**EXERCISE**
Check each line of the material. Copy those containing "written".

**Data items**
▼

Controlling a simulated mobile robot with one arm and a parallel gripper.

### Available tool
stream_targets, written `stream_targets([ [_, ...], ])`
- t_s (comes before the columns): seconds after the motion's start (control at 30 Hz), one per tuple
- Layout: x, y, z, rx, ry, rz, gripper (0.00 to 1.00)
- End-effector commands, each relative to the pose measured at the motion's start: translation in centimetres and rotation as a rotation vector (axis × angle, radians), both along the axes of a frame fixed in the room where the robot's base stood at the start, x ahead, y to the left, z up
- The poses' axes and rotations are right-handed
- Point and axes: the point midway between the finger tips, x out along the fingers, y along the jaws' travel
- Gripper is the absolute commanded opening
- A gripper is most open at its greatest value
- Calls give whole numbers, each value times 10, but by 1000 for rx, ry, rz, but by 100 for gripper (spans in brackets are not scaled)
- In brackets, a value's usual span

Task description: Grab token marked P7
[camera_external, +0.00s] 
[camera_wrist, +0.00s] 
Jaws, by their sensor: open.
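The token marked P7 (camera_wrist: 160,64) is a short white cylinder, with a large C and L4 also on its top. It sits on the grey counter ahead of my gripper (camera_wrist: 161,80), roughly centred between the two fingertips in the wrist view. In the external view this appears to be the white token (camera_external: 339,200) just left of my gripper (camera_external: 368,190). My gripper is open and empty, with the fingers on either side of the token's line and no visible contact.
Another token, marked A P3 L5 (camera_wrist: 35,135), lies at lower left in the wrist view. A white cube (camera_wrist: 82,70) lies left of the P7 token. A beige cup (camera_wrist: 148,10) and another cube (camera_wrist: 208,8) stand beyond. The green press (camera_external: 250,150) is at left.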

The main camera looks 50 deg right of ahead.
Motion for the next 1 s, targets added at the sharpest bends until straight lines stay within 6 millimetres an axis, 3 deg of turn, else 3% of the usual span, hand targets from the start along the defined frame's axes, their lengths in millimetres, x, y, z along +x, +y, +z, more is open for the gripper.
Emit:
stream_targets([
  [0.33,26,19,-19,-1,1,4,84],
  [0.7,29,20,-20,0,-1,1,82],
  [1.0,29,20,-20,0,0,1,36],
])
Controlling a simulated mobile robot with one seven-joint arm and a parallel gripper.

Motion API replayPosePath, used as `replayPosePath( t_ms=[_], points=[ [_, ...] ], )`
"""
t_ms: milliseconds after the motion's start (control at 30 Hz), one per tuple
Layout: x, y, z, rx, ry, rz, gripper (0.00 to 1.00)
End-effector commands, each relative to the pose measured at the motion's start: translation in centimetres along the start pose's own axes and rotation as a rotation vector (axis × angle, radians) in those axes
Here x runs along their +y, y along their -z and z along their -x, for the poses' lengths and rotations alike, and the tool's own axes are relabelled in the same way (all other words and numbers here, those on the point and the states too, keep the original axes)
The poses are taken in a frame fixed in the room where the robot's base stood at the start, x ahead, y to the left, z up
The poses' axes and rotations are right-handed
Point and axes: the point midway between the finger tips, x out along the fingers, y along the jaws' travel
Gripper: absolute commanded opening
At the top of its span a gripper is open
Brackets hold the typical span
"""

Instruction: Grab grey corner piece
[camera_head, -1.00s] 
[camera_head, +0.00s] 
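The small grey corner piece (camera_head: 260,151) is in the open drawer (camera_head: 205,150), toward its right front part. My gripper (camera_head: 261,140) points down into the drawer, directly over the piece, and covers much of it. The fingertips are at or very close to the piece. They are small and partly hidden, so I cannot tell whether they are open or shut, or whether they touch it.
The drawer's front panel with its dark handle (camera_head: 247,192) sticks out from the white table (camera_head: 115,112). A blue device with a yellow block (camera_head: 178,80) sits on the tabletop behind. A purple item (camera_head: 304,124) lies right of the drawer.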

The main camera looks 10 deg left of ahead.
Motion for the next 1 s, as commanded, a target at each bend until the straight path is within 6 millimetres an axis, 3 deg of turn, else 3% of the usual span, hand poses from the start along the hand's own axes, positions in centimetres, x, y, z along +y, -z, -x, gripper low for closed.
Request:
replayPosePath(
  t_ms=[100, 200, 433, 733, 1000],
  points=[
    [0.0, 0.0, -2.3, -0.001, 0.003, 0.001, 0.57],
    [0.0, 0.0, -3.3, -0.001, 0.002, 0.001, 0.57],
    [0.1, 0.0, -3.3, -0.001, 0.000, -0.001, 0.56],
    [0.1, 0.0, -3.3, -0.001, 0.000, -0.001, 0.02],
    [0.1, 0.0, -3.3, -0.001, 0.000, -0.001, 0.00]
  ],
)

▲
▼

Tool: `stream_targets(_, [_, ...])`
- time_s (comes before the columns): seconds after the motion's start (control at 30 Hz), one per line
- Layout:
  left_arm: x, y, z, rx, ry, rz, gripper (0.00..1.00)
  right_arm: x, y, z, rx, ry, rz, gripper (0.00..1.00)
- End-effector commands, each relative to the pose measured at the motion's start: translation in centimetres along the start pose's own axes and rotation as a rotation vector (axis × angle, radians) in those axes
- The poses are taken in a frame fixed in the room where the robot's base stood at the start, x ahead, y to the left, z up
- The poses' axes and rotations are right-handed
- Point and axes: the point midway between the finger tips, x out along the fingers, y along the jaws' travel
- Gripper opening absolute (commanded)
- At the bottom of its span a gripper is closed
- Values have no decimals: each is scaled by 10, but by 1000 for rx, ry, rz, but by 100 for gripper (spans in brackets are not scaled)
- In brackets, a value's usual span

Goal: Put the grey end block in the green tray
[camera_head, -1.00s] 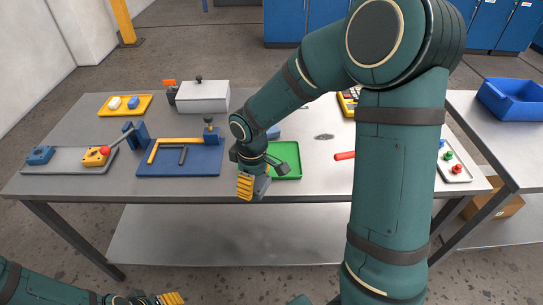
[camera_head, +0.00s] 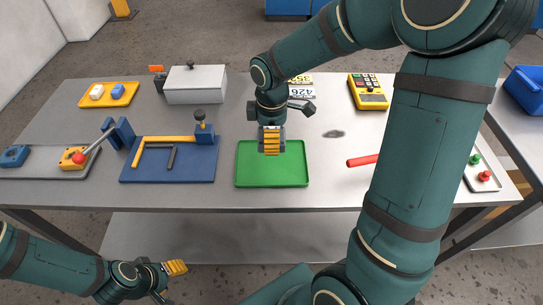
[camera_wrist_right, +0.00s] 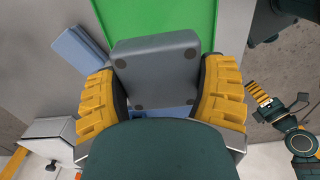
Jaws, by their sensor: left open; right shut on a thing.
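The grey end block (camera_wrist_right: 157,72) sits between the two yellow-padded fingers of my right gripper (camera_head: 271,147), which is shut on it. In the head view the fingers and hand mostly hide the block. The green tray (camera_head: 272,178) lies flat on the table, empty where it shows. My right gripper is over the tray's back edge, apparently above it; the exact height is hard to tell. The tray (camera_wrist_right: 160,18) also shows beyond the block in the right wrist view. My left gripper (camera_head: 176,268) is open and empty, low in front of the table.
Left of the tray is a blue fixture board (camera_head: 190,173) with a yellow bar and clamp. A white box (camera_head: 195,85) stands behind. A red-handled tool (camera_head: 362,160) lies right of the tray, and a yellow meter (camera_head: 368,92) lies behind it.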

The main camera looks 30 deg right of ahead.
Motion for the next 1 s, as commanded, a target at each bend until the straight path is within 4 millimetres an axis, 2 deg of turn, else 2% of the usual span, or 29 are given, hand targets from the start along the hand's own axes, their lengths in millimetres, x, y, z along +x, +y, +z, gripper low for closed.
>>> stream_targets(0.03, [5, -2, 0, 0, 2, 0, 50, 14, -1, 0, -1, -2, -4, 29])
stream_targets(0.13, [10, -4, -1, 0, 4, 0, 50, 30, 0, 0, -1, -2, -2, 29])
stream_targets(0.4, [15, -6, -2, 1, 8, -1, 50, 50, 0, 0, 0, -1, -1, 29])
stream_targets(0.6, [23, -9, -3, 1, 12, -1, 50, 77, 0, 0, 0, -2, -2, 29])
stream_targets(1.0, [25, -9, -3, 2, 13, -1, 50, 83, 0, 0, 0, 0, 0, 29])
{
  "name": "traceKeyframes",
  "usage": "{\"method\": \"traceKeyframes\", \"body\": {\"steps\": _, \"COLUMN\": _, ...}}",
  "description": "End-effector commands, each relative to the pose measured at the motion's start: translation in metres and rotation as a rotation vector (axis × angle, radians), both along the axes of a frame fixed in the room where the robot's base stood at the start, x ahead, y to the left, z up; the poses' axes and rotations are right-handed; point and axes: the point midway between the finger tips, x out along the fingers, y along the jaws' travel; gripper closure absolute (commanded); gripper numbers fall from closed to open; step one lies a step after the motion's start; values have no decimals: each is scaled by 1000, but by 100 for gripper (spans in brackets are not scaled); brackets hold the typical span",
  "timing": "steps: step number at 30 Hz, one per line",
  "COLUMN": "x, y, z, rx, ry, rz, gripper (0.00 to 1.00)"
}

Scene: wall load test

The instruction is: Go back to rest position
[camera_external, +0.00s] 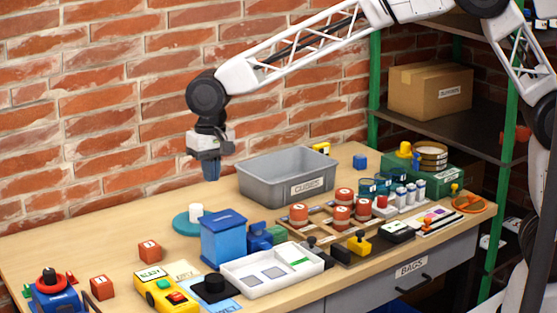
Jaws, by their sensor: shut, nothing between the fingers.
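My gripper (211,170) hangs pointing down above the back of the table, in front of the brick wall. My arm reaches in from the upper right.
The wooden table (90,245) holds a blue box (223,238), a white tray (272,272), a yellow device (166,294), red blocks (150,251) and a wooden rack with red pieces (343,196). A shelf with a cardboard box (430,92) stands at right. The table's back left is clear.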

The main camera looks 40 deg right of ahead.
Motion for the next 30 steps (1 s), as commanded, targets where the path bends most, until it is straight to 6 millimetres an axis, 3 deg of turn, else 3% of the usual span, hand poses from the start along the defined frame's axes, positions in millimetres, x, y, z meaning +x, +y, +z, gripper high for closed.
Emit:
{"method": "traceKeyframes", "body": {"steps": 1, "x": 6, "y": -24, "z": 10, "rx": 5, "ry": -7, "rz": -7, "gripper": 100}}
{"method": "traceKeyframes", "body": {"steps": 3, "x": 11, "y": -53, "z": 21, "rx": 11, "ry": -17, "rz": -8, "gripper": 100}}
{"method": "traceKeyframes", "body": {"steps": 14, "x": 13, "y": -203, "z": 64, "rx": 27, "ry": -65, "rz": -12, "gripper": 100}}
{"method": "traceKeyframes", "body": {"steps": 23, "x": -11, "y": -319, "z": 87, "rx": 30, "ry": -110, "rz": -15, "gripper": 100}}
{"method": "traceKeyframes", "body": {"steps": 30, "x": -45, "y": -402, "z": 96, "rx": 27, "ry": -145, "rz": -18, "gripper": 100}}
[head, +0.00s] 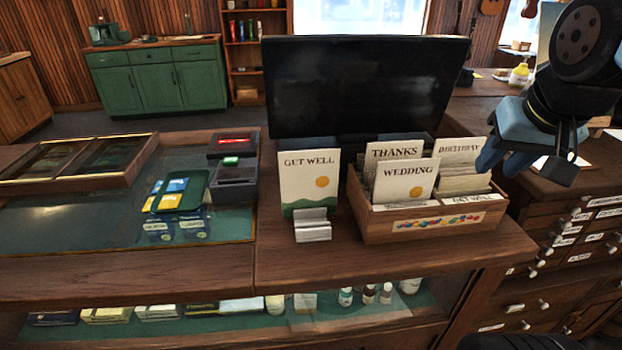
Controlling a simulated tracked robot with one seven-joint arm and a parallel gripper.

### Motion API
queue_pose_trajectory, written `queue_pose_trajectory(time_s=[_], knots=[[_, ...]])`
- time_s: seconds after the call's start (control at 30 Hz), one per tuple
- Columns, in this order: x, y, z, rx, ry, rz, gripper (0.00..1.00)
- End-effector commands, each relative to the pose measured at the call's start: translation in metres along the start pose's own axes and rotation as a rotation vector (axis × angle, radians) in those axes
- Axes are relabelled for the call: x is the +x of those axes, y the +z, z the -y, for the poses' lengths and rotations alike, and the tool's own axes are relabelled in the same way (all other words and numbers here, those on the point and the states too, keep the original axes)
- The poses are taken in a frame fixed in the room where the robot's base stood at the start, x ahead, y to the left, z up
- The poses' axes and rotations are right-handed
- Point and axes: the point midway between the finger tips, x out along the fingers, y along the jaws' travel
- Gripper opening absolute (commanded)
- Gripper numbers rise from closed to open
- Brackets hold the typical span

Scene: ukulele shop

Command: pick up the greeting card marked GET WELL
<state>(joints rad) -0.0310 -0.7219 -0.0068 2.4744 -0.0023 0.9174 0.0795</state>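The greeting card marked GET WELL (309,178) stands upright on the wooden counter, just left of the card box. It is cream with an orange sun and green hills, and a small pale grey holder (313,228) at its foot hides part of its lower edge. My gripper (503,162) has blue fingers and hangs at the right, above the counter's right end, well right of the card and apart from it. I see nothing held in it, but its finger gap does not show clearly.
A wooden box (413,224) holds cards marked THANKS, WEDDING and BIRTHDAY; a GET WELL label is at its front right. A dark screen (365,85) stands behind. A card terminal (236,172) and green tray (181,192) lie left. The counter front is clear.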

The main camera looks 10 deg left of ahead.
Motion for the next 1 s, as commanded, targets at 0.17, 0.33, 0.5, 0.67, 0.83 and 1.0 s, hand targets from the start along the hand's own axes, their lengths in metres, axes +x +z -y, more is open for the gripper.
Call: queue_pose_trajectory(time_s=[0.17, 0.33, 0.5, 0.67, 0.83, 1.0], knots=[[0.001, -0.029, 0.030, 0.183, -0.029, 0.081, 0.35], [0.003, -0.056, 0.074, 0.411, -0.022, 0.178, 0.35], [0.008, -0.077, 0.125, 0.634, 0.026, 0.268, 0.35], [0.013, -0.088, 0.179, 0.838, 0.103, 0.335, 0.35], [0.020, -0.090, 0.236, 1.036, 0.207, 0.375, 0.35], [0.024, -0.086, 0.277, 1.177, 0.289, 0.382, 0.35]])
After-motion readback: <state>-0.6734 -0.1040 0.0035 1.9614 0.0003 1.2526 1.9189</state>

▲
▼

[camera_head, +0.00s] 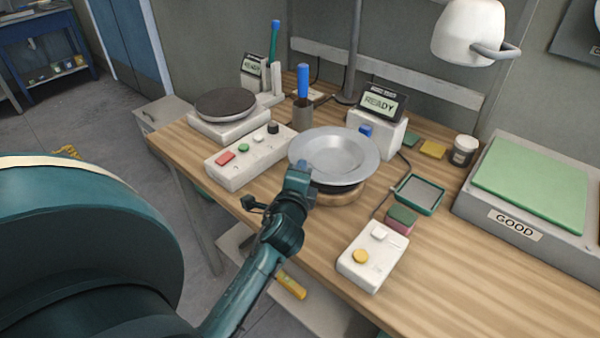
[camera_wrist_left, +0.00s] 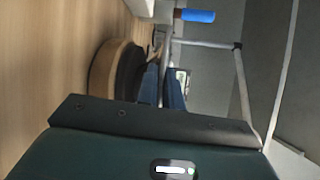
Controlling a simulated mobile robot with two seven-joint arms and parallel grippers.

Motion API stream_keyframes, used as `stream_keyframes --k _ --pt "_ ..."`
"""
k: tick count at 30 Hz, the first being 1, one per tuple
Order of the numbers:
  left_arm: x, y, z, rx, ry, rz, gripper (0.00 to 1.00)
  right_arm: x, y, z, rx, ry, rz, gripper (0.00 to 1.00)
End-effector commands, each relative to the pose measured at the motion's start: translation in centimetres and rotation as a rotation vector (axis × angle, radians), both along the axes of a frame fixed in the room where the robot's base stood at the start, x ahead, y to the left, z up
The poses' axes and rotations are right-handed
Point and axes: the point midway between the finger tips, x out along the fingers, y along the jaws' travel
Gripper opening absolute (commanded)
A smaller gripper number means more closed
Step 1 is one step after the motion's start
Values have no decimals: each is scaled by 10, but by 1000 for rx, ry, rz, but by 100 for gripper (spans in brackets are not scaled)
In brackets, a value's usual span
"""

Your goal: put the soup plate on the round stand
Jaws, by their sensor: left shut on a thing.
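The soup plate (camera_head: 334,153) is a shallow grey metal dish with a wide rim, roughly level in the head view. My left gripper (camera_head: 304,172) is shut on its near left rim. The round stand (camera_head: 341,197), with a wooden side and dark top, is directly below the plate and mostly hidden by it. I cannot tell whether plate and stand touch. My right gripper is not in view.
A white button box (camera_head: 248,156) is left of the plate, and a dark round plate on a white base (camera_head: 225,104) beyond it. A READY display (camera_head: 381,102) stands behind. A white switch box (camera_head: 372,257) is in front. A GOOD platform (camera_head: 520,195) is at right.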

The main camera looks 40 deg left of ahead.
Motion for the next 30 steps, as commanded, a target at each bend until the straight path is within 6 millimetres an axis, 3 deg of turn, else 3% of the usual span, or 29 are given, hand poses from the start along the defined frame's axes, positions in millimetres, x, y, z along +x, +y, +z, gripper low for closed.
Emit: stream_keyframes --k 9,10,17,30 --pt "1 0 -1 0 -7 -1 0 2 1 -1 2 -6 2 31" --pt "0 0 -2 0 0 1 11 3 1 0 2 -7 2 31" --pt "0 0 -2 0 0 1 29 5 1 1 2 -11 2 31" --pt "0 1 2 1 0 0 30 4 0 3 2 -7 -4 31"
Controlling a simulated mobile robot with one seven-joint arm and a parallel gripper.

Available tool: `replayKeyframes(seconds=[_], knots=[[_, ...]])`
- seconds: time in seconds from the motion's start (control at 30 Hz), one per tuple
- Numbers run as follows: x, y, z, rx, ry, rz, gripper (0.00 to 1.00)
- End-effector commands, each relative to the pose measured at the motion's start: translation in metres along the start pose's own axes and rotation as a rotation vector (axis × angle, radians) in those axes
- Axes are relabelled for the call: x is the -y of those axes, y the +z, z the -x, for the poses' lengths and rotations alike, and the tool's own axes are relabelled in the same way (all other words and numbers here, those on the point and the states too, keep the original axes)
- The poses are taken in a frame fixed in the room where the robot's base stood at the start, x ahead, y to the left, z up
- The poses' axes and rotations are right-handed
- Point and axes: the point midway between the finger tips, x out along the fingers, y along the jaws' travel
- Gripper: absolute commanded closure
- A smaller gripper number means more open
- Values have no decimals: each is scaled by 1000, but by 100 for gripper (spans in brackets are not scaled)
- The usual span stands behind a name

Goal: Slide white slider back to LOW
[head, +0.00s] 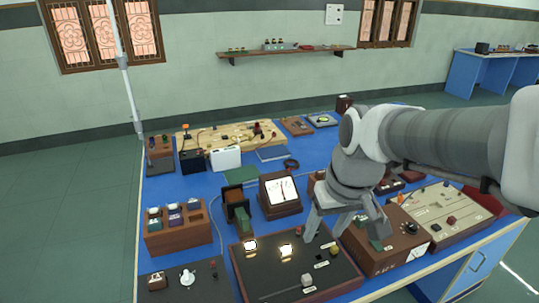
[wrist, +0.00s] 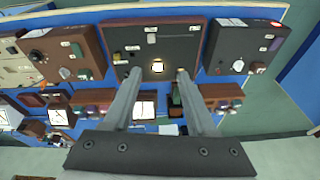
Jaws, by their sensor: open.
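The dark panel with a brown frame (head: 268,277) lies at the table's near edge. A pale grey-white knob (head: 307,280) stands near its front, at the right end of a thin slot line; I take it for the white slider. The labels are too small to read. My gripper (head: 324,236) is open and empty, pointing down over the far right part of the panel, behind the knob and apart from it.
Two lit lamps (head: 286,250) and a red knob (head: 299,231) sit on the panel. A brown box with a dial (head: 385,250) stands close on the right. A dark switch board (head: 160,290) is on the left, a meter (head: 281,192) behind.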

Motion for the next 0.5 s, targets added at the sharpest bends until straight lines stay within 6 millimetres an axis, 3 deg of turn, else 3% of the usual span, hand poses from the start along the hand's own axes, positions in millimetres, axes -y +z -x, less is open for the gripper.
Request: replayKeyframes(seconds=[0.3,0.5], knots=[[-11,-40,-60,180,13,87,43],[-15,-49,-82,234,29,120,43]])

▲

**COMPLETE OUTPUT**
stream_targets, written `stream_targets([ [_, ...], ])`
queue_pose_trajectory, written `queue_pose_trajectory(time_s=[_], knots=[[_, ...]])`

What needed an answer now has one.